There were many facts that eluded the human conciousness before we made sense of them- none of them turned out to be an all powerful entity… It is in our nature to use our imaginations, you are grasping at straws because you have difficulty coping with the *fact* that you just don’t have the answers to everything.
I rely on evidence, not faith. If I have any faith involved it is faith that my physical senses are not lying to me.
What is this Nature you speak of? Is it not a power greater than ourselves? I see you playing with semantics. The point is we humans didn’t create this NATURE. IT created us and we ‘understand’ the tiniest percentage of it all. God or Nature, the name is irrelevant, IT is a Power Greater than we are and has power over us.
“The point is we humans didn’t create this NATURE.”
I have never claimed otherwise.
“IT is a Power Greater than we are and has power over us.”
We are subject to the laws of nature, but that is not the same as it having power over us. Are you implying there is a consciousness involved?

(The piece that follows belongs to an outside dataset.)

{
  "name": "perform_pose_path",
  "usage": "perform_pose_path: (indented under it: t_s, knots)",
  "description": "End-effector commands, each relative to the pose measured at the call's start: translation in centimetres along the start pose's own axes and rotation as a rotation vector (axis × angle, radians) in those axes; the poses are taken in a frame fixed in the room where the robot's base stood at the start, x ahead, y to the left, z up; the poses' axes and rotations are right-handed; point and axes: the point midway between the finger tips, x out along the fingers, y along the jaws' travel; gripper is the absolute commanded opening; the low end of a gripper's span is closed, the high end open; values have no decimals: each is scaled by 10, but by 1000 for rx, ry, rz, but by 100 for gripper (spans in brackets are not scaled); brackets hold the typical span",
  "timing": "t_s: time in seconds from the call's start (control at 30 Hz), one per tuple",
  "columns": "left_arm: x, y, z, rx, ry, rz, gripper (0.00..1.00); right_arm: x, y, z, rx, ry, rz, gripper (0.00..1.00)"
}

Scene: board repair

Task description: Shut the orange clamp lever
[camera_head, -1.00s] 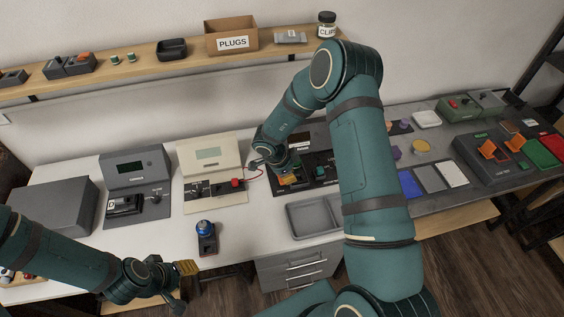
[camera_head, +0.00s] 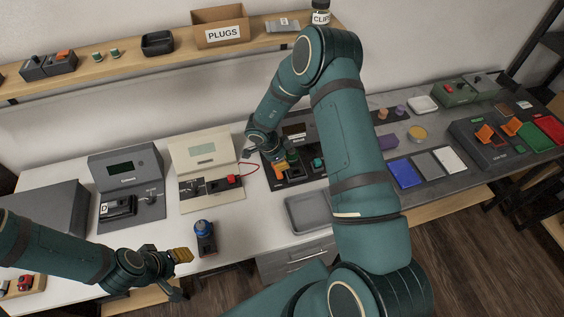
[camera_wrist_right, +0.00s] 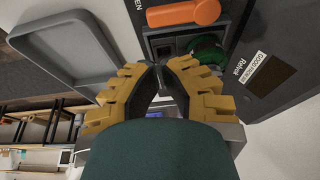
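The orange clamp lever (camera_wrist_right: 183,13) shows at the top of the right wrist view, on a dark fixture (camera_wrist_right: 262,45) with "OPEN" and "Retest" lettering. In the head view a bit of orange, likely the lever (camera_head: 279,173), shows below my right gripper (camera_head: 281,160), partly covered. In the wrist view my right gripper (camera_wrist_right: 161,68) has its yellow fingers drawn together at the tips, with nothing seen between them. The lever lies beyond the tips, apart from them in the picture. My left gripper (camera_head: 182,256) is by the bench's front edge, away from the fixture; its finger gap is unclear.
A grey tray (camera_wrist_right: 70,47) sits beside the fixture. A green part (camera_wrist_right: 207,50) is on the fixture near the lever. A cream device (camera_head: 197,158) with a red lead stands left of the fixture. A blue-topped item (camera_head: 204,238) stands near my left gripper.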

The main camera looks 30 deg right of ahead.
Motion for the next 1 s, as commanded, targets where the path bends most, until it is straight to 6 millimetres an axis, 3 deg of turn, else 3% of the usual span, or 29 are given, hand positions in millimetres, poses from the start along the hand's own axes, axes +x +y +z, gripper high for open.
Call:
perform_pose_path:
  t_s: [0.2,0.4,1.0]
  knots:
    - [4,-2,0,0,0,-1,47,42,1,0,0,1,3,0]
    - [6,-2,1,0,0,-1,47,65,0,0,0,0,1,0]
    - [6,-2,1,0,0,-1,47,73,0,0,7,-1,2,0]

‘Subject to’-The range of definitions from “open to exposed” to “being dependent or conditional upon” to “being under the necessity of undergoing”.
I have no power over it but it appears to have power over me. I didn’t create it. Where did it come from? Did it begin? Does it end? Do we know? We don’t know EVERYTHING yet EVERYTHING exist with or without us. I think it takes more than a little faith to believe this (Everything)was the result of nothing but a simple linear coincidence.

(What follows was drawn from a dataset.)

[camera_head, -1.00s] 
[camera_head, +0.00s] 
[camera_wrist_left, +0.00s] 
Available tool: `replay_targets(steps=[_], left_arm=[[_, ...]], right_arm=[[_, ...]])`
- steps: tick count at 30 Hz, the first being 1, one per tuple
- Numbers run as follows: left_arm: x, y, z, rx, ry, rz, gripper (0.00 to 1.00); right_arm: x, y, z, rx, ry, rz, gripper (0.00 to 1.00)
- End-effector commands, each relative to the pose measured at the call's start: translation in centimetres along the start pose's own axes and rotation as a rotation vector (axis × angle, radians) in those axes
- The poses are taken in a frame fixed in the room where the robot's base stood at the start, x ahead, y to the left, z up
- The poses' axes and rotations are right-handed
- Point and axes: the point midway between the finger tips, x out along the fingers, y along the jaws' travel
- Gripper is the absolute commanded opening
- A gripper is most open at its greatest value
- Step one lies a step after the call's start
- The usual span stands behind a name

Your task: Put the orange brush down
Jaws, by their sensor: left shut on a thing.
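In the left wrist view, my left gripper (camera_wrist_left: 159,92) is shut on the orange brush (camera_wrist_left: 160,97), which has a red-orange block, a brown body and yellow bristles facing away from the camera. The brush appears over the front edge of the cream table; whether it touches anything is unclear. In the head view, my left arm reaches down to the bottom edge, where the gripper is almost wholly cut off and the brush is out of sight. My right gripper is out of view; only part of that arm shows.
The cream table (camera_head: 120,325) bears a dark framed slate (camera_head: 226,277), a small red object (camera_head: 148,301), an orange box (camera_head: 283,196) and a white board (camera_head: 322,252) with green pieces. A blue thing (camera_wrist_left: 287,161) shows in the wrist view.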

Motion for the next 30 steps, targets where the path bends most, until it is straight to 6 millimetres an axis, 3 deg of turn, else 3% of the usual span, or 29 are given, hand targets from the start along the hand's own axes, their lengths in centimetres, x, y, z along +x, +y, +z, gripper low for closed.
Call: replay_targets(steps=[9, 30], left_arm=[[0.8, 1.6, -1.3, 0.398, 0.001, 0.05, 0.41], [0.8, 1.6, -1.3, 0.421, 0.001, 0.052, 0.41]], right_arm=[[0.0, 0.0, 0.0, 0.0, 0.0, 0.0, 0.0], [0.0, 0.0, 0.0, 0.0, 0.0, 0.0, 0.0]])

We are part of nature, just *a* part of it. We don’t control it nor does it control us, we did not create it we are symbiotic with it. Where did it start, no one knows yet, but to assume that simply because we can’t understand it it must be grand, all powerful is a silly assumption!
There were many facts that eluded the human conciousness before we made sense of them- none of them turned out to be an all powerful entity… It is in our nature to use our imaginations, you are grasping at straws because you have difficulty coping with the *fact* that you just don’t have the answers to everything.